Make an exact copy of the data below, leaving out every picture.
##### Stored data #####
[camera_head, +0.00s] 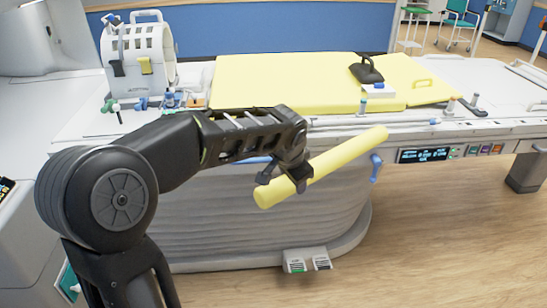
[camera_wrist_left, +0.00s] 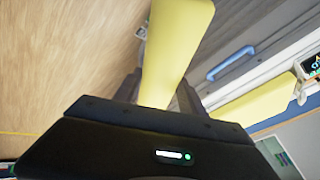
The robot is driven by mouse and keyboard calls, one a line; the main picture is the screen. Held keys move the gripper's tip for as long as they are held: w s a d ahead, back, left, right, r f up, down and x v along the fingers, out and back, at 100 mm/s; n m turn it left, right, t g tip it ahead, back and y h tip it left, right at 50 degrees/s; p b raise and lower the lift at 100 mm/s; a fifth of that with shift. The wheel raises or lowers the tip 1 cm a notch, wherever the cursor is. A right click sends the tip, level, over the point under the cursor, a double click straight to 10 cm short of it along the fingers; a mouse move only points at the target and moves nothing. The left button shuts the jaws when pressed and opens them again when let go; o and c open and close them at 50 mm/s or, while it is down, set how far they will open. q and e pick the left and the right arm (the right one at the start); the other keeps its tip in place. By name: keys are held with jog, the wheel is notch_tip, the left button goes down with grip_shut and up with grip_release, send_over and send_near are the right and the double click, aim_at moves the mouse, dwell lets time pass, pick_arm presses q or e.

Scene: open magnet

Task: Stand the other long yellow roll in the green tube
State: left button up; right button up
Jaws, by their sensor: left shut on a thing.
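A long yellow roll (camera_head: 340,158) is held in my left gripper (camera_head: 288,178), in front of the patient table's side. The roll is tilted, its right end higher than its left end. In the left wrist view the yellow roll (camera_wrist_left: 172,50) runs up from between the fingers of my left gripper (camera_wrist_left: 158,100), which is shut on it. No green tube can be made out in either view. A second long yellow roll cannot be made out either. My right gripper is in neither view.
The patient table has a yellow pad (camera_head: 285,82) with a black-handled item (camera_head: 367,70) on it. A white coil (camera_head: 138,52) stands at the back left. A blue handle (camera_head: 376,168) juts from the table's side near the roll. The wooden floor (camera_head: 440,240) at right is clear.

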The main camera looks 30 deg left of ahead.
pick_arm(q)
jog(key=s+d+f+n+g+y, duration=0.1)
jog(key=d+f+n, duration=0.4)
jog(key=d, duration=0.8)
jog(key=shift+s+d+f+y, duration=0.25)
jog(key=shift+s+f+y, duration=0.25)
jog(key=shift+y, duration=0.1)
#####
■ **Solution to this problem**:
[camera_head, +0.00s] 
[camera_wrist_left, +0.00s] 
The robot is driven by mouse and keyboard calls, one a line; the main picture is the screen. Held keys move the gripper's tip for as long as they are held: w s a d ahead, back, left, right, r f up, down and x v along the fingers, out and back, at 100 mm/s; n m turn it left, right, t g tip it ahead, back and y h tip it left, right at 50 degrees/s; p b raise and lower the lift at 100 mm/s; a fifth of that with shift. The wheel raises or lowers the tip 1 cm a notch, wherever the cursor is. A right click sends the tip, level, over the point under the cursor, a double click straight to 10 cm short of it along the fingers; a mouse move only points at the target and moves nothing. The left button shuts the jaws when pressed and opens them again when let go; o and c open and close them at 50 mm/s or, while it is down, set how far they will open. q and e pick the left and the right arm (the right one at the start); the other keeps its tip in place. By name: keys are held with jog, the wheel is notch_tip, the left button goes down with grip_shut and up with grip_release, send_over and send_near are the right and the double click, aim_at moves the mouse, dwell lets time pass, pick_arm presses q or e.

Scene: open magnet

Task: Stand the other long yellow roll in the green tube
State: left button up; right button up
Jaws, by their sensor: left shut on a thing.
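A long yellow roll (camera_head: 340,158) is held in my left gripper (camera_head: 288,178), in front of the patient table's side. The roll is tilted, its right end higher than its left end. In the left wrist view the yellow roll (camera_wrist_left: 172,50) runs up from between the fingers of my left gripper (camera_wrist_left: 158,100), which is shut on it. No green tube can be made out in either view. A second long yellow roll cannot be made out either. My right gripper is in neither view.
The patient table has a yellow pad (camera_head: 285,82) with a black-handled item (camera_head: 367,70) on it. A white coil (camera_head: 138,52) stands at the back left. A blue handle (camera_head: 376,168) juts from the table's side near the roll. The wooden floor (camera_head: 440,240) at right is clear.

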The main camera looks 30 deg left of ahead.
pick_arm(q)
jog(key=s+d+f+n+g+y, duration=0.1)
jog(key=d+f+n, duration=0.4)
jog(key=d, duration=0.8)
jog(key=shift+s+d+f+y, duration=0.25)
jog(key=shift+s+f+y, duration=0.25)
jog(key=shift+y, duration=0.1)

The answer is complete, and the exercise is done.